Mam wrażenie, że jedynym elementem gry, który nie ucierpiał na realizacji pomysłu stu zakończeń, jest strona wizualna. Wizerunki postaci są unikalne i pełne charakteru, tła poprawne, ilustracje, które pojawiają się w ważniejszych scenach, robią wrażenie, a projekty wrogów zaskakują. To pokazuje, że gra jest w stanie dostarczyć coś w pełni dopracowanego, ale niestety nie w każdym aspekcie.
Cierpliwość i wyrozumiałość
Tych dwóch cech Hundred Line wymaga od gracza – jeśli nie mamy w sobie ogromnych pokładów jednej i drugiej, zamiast dobrze się bawić, zwyczajnie się zmęczymy.
Czy to oznacza, że to zła gra? W żadnym wypadku. Spędziłam z nią masę godzin, niejednokrotnie się męczyłam, ale ani przez moment nie rozważałam jej porzucenia – a pomimo naturalnego uporu naprawdę złe produkcje zostawiam bez wahania. To dobry tytuł, choć mam wrażenie, że przede wszystkim adresowany do fanów Kodaki czy Uchikoshiego, bo wkroczenie do ich pokręconego, pełnego ścian tekstu świata poprzez właśnie Hundred Line może się okazać zbyt wymagające. Jednocześnie zastanawiam się, czy grono wiernych fanów to nie jest zbyt mała widownia jak na coś zrealizowanego z takim rozmachem i tak wielką ambicją?

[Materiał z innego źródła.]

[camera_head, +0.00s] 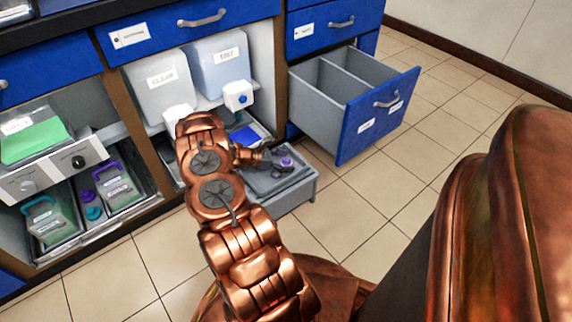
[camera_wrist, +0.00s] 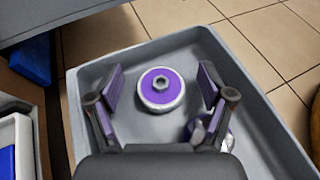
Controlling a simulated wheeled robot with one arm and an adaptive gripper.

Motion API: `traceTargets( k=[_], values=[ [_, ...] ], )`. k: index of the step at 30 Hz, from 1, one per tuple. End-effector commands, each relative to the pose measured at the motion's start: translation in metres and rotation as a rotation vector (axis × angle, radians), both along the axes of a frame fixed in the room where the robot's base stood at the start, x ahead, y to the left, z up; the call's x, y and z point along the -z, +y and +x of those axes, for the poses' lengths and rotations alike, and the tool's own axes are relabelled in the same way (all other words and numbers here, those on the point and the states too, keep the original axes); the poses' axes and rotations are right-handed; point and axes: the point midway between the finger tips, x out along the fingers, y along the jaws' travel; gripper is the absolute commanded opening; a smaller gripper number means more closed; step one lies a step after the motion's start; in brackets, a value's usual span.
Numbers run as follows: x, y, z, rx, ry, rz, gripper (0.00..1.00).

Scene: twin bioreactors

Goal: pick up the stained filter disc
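A round disc (camera_wrist: 161,90) with a purple top, a pale rim and a metal nut at its centre lies flat in a grey tray (camera_wrist: 100,67), seen in the wrist view. I cannot tell whether it is stained. My gripper (camera_wrist: 158,83) is open, with a purple-padded finger on each side of the disc and apart from it. A second purple and metallic round piece (camera_wrist: 224,141) lies lower right, partly hidden by the right finger. In the head view my gripper (camera_head: 270,155) reaches over the pulled-out grey tray (camera_head: 290,196); small purple pieces show there.
A blue-fronted drawer (camera_head: 375,118) stands open and empty-looking right of the tray. White containers (camera_head: 160,82) sit on the shelf behind my arm. Purple- and teal-handled boxes (camera_head: 118,186) stand in a lower left tray. The tiled floor at right is clear.

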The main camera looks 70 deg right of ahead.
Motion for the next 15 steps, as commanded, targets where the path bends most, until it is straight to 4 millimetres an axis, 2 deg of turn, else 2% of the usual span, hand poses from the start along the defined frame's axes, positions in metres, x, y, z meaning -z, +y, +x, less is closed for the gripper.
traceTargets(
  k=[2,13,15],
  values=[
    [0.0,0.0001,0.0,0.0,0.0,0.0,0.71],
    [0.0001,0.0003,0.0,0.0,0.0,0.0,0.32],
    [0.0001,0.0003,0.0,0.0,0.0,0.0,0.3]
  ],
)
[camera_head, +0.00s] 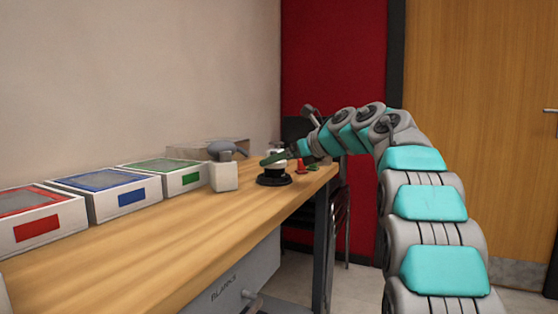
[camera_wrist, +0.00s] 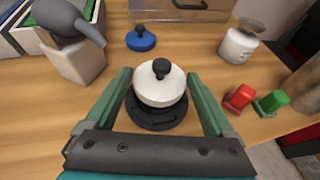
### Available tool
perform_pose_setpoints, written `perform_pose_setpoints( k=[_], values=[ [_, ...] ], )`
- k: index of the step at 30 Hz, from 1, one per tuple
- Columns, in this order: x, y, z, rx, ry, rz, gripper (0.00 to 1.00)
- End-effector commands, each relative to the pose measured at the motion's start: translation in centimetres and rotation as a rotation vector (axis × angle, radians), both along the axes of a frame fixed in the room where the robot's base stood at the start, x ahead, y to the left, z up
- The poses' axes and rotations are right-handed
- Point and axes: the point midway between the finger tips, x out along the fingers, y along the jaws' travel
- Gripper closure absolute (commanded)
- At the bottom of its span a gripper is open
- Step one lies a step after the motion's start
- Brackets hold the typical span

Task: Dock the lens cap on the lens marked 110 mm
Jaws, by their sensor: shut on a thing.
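My gripper (camera_wrist: 157,72) has its green fingers on either side of a white round piece with a black knob (camera_wrist: 160,92) and is shut on it. I take this piece for the lens cap, but no label on it is readable. It stands upright over a wide black ring-shaped base (camera_wrist: 156,115); whether it rests on the base or hangs just above is unclear. In the head view the base (camera_head: 273,180) is at the table's far end, with my gripper (camera_head: 272,158) over it. No 110 mm marking can be read.
A blue disc with a black knob (camera_wrist: 141,40) lies behind. A white jar-like piece (camera_wrist: 239,46) stands back right, red (camera_wrist: 238,98) and green (camera_wrist: 270,103) pieces at right. A white block holder (camera_head: 223,177) and colour-marked boxes (camera_head: 95,194) line the wall. The front tabletop (camera_head: 150,235) is clear.

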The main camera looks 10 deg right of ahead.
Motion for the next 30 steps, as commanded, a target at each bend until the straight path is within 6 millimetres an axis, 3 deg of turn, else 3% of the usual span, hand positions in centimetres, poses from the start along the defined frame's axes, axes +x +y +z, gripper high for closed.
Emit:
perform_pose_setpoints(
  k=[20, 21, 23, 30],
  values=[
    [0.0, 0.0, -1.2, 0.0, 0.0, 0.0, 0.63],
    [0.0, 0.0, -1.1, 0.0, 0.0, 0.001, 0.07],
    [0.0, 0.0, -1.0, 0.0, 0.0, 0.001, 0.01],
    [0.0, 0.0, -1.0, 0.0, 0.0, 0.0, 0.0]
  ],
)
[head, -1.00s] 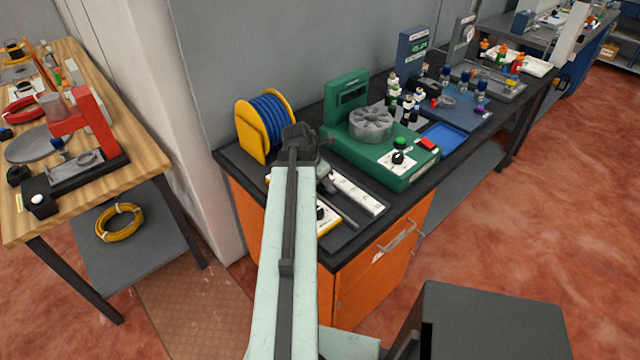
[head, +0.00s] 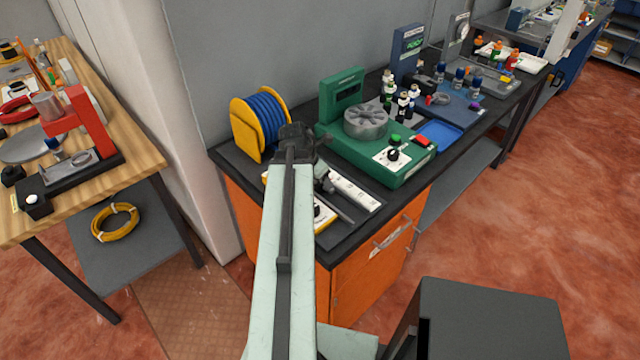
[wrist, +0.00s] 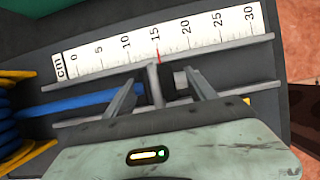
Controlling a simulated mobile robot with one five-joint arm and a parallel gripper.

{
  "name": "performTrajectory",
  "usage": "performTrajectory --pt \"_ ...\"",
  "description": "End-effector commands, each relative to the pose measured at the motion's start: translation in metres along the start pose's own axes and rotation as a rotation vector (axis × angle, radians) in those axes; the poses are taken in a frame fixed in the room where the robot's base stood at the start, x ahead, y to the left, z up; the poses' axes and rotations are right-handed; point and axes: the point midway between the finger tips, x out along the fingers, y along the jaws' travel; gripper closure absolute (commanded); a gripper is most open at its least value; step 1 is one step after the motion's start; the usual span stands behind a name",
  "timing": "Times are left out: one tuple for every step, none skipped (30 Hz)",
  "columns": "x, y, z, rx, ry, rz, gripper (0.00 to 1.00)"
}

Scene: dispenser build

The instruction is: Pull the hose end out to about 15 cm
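The blue hose (wrist: 92,101) runs from the yellow reel (head: 243,137) along a channel beside the white cm ruler (wrist: 160,41). Its reel also shows at the left of the wrist view (wrist: 34,153). The hose end has grey fittings, with an upright grey piece (wrist: 153,82) close to the red mark at 15 on the ruler. I see gaps between the fingers and that piece. In the head view my arm hides most of the hose.
A green machine (head: 372,150) stands just right of the ruler on the dark bench top (head: 232,160). A blue tray (head: 441,133) and several small bottles are farther along. A wooden table (head: 140,165) stands at left. The orange cabinet (head: 375,255) is below the bench.

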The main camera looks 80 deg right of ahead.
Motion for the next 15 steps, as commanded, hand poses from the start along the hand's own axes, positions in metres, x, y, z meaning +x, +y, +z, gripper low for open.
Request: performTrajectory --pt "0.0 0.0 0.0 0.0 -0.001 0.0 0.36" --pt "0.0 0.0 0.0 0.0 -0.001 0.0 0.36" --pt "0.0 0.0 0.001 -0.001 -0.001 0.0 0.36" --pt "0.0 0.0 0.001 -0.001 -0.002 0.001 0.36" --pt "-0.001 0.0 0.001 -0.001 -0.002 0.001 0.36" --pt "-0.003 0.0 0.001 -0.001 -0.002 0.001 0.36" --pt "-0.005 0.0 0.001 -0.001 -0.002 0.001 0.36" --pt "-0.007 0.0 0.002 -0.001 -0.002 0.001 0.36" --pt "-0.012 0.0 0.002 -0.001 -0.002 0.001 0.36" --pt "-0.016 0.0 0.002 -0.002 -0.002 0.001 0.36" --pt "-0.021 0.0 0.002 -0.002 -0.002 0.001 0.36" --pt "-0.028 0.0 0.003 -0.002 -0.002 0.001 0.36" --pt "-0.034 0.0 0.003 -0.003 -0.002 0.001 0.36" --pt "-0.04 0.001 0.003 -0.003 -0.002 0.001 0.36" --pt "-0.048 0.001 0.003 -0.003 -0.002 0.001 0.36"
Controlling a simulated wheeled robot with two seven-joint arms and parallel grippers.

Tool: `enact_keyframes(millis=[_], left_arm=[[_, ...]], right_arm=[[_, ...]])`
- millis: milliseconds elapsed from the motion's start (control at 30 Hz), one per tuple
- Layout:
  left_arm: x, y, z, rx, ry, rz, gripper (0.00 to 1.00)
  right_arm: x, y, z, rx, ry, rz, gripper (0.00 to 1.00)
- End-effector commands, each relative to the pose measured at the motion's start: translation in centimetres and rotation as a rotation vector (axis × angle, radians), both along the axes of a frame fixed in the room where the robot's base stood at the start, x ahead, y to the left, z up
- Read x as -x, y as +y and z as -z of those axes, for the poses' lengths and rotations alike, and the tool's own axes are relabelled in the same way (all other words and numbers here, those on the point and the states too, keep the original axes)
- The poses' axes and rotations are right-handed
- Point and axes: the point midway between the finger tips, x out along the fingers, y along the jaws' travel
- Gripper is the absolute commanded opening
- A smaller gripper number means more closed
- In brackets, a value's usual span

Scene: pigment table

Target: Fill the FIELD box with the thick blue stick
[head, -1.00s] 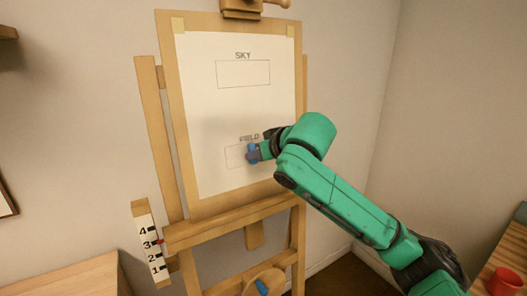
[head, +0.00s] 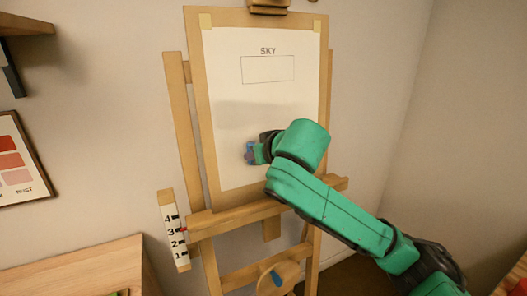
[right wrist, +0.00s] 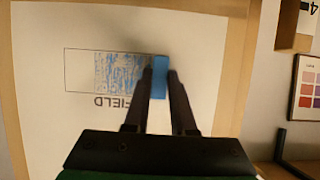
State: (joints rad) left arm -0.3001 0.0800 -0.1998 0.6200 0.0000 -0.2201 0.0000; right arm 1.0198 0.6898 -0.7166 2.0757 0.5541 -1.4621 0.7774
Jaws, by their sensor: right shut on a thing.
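The paper (head: 228,115) is taped on the easel board. My right gripper (head: 255,152) is at the paper's lower part and hides the FIELD box in the head view. In the right wrist view, my right gripper (right wrist: 160,88) is shut on the thick blue stick (right wrist: 160,72). There the FIELD box (right wrist: 80,70) appears upside down. Patchy blue strokes (right wrist: 122,72) cover its middle to right part; its left part is bare. The stick is at the box's right end in that view; contact with the paper is unclear. My left gripper is not in view.
The empty SKY box (head: 267,69) is higher on the paper. A round wooden piece with a blue item (head: 276,277) is low on the easel. A wooden table (head: 75,270) stands at lower left.

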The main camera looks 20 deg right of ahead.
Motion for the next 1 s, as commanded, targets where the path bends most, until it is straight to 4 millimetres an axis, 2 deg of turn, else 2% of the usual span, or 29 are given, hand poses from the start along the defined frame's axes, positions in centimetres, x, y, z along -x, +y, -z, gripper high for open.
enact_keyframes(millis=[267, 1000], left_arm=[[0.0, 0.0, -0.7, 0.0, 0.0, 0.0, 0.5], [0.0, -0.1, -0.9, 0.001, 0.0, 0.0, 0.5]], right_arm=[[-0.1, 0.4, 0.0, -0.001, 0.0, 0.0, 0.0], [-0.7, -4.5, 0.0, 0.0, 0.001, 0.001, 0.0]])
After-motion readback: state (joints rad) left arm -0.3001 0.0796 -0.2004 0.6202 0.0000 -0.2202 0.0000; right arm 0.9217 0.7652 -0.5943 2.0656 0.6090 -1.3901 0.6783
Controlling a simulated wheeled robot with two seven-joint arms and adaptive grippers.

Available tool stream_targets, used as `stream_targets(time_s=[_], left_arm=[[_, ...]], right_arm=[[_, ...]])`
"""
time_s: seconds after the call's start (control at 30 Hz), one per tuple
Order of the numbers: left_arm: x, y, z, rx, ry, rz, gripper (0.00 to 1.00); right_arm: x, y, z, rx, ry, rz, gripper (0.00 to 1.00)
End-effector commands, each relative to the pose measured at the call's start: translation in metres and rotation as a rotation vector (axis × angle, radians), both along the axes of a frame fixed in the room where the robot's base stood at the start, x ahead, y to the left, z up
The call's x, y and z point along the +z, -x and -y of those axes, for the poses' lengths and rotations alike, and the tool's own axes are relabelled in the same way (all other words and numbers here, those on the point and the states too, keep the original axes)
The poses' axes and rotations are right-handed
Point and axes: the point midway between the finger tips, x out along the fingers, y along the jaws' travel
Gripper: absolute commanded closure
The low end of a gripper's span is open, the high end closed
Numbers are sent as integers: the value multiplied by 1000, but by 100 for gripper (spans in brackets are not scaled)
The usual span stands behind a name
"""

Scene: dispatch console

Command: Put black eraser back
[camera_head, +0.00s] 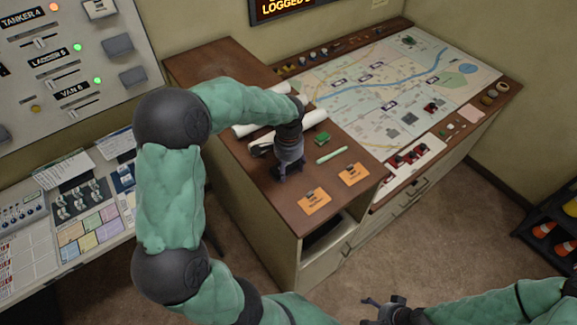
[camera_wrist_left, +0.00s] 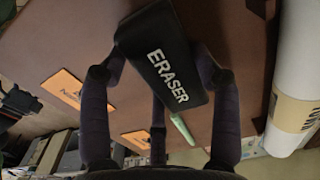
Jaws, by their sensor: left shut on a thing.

Nie jest mi trudno wyobrazić sobie, jak ktoś odbija się od tej pozycji, choćby sfrustrowany brakiem nowych walk, i odkłada ją w połowie. Ja sama mimo wszystko polecam ten tytuł, ale jedynie ludziom, którzy lubią visual novel. Nawet im jednak sugerowałabym poszukanie sobie jakiegoś poradnika i skupienie się na najważniejszych ścieżkach fabularnych. Może nie poznacie każdego najmniejszego szczegółu na temat postaci czy świata, ale przynajmniej nie zmęczycie się grą. Odkryłam wszystkie sto zakończeń, więc wiem, co mówię. Nie powtarzajcie moich błędów.